Extract and list every line that contains the word "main".

---- Working data

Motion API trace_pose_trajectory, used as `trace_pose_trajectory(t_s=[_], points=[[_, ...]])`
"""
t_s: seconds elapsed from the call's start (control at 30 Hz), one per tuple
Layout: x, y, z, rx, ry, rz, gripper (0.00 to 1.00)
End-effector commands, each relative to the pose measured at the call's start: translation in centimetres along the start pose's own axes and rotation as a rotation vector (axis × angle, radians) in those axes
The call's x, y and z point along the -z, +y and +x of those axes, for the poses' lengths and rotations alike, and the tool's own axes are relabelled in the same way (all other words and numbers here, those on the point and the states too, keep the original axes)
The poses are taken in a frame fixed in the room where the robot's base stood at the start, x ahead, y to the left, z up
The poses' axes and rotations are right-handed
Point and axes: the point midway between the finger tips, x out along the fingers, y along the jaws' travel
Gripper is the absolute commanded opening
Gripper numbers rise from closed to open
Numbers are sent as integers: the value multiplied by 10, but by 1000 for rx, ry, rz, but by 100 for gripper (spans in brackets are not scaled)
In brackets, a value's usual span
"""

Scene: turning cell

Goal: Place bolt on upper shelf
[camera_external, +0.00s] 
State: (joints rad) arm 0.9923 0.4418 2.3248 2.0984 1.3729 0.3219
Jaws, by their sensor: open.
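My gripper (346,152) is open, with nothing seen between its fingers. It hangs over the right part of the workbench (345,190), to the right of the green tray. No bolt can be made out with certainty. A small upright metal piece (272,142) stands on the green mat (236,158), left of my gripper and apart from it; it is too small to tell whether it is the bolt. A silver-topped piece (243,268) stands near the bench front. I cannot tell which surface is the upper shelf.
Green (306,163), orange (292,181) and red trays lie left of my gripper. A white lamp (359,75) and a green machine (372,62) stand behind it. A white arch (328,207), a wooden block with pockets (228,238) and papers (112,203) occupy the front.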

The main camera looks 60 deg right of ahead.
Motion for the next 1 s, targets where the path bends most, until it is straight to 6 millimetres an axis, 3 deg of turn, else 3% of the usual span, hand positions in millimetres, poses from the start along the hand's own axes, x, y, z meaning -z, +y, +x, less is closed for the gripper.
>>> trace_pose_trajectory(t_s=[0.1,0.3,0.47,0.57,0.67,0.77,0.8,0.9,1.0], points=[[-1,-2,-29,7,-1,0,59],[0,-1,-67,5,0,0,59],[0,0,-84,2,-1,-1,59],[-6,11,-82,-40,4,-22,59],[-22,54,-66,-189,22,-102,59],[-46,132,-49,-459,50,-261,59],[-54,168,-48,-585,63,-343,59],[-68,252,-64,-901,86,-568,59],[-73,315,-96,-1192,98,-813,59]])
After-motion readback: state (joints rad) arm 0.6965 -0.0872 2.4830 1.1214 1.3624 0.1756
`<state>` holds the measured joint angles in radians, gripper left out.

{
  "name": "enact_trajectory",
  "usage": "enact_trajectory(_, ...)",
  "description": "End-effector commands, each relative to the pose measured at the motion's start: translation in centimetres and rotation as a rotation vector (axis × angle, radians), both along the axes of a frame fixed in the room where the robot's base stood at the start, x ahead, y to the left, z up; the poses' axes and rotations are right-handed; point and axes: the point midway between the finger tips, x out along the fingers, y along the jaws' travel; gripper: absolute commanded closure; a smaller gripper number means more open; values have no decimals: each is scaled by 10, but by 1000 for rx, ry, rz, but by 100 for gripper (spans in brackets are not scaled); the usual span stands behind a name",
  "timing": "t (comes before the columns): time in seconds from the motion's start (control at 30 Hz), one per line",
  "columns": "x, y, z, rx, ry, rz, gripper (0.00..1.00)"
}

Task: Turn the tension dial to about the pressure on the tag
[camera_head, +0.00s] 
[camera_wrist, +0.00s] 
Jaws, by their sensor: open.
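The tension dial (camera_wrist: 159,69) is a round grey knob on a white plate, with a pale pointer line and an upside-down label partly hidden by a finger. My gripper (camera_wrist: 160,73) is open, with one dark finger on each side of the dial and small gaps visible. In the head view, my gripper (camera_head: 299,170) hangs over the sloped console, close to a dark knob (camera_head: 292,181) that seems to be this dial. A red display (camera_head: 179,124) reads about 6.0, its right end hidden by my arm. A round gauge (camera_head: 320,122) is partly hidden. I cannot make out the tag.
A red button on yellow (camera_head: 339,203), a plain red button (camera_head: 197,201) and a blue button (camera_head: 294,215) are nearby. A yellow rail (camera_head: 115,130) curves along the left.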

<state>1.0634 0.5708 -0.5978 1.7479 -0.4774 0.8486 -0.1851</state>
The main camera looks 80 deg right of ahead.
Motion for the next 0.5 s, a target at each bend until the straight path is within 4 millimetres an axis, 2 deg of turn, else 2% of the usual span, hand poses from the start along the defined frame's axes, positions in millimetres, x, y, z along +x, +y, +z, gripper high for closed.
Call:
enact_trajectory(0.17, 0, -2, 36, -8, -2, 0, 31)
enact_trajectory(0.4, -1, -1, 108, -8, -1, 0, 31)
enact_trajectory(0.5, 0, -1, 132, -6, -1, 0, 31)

--------

Solution for this task
The main camera looks 60 deg right of ahead.
The main camera looks 80 deg right of ahead.

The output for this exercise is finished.